> **Dataset excerpt**:
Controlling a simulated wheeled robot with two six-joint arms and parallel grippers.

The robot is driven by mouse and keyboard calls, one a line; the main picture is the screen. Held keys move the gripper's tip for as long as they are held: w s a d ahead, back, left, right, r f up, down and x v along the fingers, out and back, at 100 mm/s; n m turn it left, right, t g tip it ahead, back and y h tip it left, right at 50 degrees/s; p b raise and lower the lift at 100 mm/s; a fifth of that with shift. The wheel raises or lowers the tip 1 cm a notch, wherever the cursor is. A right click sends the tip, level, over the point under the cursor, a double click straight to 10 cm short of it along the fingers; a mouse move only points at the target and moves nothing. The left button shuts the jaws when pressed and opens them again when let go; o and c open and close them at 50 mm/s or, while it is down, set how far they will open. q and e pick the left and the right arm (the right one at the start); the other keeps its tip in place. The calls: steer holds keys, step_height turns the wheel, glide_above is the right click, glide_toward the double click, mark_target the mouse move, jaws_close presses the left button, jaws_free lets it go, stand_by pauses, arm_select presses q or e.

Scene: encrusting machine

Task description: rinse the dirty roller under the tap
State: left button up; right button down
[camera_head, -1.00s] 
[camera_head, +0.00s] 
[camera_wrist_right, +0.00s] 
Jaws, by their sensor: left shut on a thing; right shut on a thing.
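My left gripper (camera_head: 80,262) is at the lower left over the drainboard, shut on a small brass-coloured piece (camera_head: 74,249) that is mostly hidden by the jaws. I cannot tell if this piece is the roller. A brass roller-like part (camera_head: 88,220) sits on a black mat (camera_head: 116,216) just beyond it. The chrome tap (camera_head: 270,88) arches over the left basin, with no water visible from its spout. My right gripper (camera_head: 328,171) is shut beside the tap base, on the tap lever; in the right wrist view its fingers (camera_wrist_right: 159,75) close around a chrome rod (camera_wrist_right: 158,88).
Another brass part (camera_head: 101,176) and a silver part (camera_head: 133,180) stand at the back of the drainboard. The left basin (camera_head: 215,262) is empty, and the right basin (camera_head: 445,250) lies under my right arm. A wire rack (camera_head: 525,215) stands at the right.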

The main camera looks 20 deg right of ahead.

> **Stated goal**: Your output shall consist solely of the lines from the line with "State: left button up; right button down" to the line with "[camera_wrist_right, +0.00s]", reproduced exactly, both ends included.

> **Final result**:
State: left button up; right button down
[camera_head, -1.00s] 
[camera_head, +0.00s] 
[camera_wrist_right, +0.00s] 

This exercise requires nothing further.